The dining room table is creaking from the weight of patterns. Six looseleaf notebooks consolidate pages of knitting instructions in page-protectors. Spread them out, sort them, stack them, insert them, file them.
Scarves and shawls. Baby and home knits. Sweaters/tops. Gloves/mittens/hats. Socks. There is even a notebook for "socks I will probably never knit but which looked good at the time I printed the pattern out from the Web". That notebook will probably have a short existence. (I can hear the Knitigator telling me to dump that NOW.)
The evolution of my knitting tastes is evident from this exercise in organization. I've been saving my special yarns, waiting for the right pattern for cashmere, or quviut, or Foxfire yarn. Precious knitting and spinning time is burned going through stitch dictionaries, Ravelry queues and pattern searches, while holding the Jade Sapphire cashmere in mind (color, gauge, fuzzy factors).
It is a stymied approach. It is also a short-sighted approach. Mr. Etherknitter will be left figuring out what to do with my best fibers after he eulogizes me some day in the (hopefully) far future.

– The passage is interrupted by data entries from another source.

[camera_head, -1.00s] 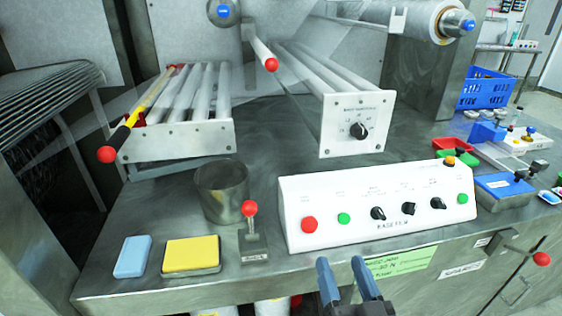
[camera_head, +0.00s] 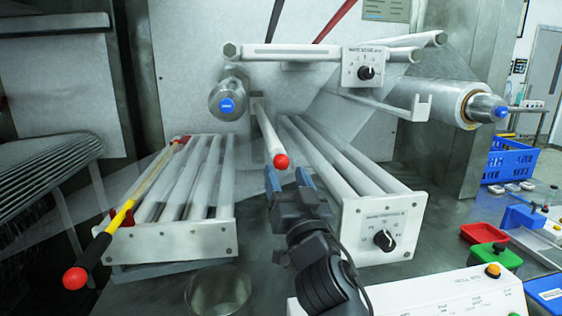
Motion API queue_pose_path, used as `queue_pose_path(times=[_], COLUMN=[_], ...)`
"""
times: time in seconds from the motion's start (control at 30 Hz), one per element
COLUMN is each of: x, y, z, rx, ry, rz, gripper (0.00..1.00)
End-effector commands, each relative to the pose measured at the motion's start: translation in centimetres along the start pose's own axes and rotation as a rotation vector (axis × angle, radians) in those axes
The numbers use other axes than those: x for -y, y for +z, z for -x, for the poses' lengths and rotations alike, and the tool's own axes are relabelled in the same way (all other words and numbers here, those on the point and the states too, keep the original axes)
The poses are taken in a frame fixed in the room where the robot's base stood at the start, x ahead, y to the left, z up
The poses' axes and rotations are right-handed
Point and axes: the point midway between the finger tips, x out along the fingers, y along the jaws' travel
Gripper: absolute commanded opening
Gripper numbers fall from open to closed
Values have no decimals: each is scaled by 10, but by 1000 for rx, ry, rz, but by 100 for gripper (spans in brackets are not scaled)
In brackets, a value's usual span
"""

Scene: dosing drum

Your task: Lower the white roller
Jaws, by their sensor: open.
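A white roller (camera_head: 267,136) with a red ball (camera_head: 281,161) on its near end slants toward me in the middle of the head view, between two banks of white rollers. My gripper (camera_head: 288,179) has its two blue-grey fingers open and points up just below the red ball. In the picture the ball shows above and between the fingertips. I cannot tell whether they touch it. The jaws hold nothing that I can see.
The left roller bank (camera_head: 166,246) has a yellow-and-black lever with a red ball (camera_head: 75,278). The right bank carries a dial plate (camera_head: 378,233). A metal cup (camera_head: 219,289) and the white control box (camera_head: 430,300) stand in front. A film roll (camera_head: 440,97) is at upper right.

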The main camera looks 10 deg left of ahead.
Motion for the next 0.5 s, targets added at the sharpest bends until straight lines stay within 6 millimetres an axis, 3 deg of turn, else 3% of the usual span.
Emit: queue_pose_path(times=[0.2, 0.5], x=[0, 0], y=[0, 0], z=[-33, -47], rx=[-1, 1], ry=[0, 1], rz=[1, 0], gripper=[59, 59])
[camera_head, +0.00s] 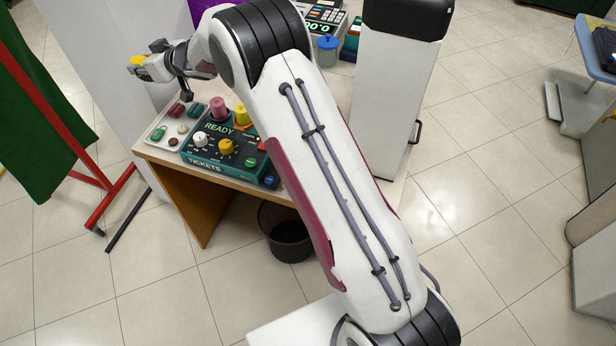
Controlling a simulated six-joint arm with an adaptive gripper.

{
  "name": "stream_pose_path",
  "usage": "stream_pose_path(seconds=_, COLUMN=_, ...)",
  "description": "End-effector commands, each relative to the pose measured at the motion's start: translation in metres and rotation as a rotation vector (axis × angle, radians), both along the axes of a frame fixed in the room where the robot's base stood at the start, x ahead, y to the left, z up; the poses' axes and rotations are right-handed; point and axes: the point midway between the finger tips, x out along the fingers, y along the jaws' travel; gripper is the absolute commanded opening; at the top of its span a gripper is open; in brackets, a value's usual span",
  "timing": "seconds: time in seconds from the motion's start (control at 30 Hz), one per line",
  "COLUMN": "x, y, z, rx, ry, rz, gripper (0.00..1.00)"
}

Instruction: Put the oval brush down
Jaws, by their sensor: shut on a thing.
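My gripper (157,66) is at the upper left, in the air above and beyond the tray at the desk's left corner. It is shut on a small thing with a yellow part, which I take to be the oval brush (137,61). The brush sticks out past the fingers on the left, clear of the desk. Much of it is hidden by the fingers, and its shape and bristles are too small to make out.
A pale tray (157,133) with several small coloured pieces lies on the desk (154,152). Beside it stands a READY/TICKETS panel (205,165) with knobs, and pink (219,106) and yellow (241,115) spools behind. A register (325,17) and blue cup (327,50) are farther back. My arm hides the desk's middle.

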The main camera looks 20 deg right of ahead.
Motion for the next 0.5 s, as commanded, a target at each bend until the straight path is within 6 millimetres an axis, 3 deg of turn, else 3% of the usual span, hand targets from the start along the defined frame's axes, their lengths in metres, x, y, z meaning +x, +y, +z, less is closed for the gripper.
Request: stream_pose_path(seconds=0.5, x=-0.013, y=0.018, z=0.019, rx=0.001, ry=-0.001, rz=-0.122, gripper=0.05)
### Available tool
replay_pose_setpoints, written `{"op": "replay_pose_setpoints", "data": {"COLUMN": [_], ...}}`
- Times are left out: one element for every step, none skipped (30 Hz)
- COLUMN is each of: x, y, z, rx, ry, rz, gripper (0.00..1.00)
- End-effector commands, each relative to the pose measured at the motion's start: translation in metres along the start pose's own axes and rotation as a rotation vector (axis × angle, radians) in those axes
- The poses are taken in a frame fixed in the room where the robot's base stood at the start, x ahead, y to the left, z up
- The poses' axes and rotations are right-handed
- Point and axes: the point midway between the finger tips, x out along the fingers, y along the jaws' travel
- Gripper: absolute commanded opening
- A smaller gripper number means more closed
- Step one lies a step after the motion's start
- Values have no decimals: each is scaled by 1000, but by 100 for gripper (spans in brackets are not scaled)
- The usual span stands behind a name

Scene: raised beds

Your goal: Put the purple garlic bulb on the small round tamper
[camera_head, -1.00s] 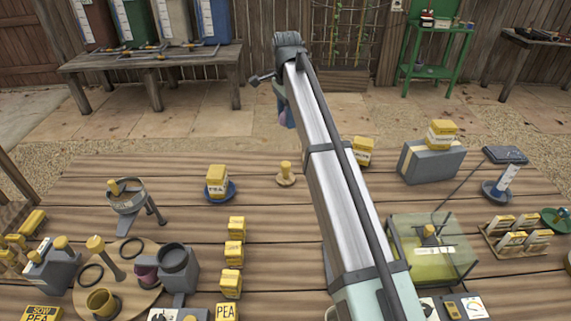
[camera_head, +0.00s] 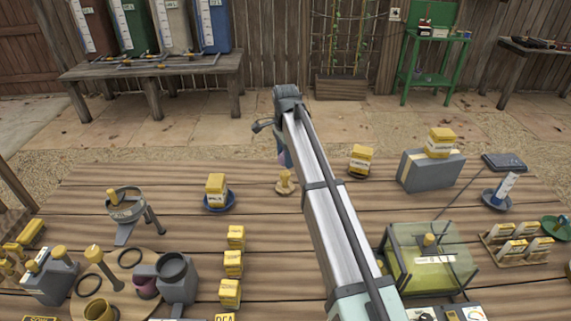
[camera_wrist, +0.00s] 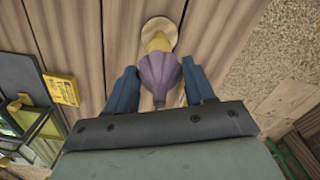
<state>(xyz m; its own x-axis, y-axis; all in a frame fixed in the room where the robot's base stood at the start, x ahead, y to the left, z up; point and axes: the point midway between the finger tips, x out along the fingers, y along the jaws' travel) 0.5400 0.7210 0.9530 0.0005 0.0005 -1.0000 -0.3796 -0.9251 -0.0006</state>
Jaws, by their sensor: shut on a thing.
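The purple garlic bulb (camera_wrist: 160,78) is between the two blue fingers of my gripper (camera_wrist: 160,92) in the wrist view, with my gripper shut on it. The small round tamper (camera_wrist: 165,27) is a pale wooden disc with a yellow handle, just beyond the bulb. The bulb overlaps the handle in that view, and I cannot tell whether they touch. In the head view the tamper (camera_head: 286,188) stands on the table, with my gripper (camera_head: 284,160) just above and behind it. My arm hides much of the gripper and bulb there.
A blue saucer with a yellow packet (camera_head: 216,185) stands left of the tamper. Another yellow packet (camera_head: 361,158) is to the right, past my arm. A grey box (camera_head: 425,170) and a clear-sided case (camera_head: 430,260) stand farther right. Bare planks surround the tamper.

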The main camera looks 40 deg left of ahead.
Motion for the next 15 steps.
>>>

I stumbled upon Paula's Corrugator pattern in the piles. Lights flashed, bells rang. Foxfire Farm, cormo/silk/alpaca in Northwoods colorway has been sitting in limbo for several months. I swatched several stitch patterns, and immediately frogged them as unsuitable. I didn't want to put the yarn back in the stash, but I also didn't want to cast its purls before swine. (Marcia may forgive me for this blatant knitting plagiarism.)
The colors are perfect in this pattern. It will make good mindless airplane knitting, car knitting, knitting when fatigued beyond reason. Serendipity marks a new plan for stashbusting: sorting through patterns until I find something that asks nicely to be knitted, and THEN figure out which yarn will please such a polite pattern.
I have become a convert to cloud computing. Hating Micros0ft is fashionable. But handcuffing the user to programs on a specific desktop has been obsolete for some duration. Virtual leashes were clipped with gmail, then with Google documents. I know I'm not an early adopter, but I haven't been left behind, either. (My Gourmet magazines sit around for weeks to months before I read them, but my Wired magazines are read immediately. I probably should have saved that fact for a '10 Random Things You Don't Know About Me' post.) All my stash lists are accessible from any computer in any location.
Next up: more stashbusting, and a scarf for Mr. Etherknitter in the FO pile.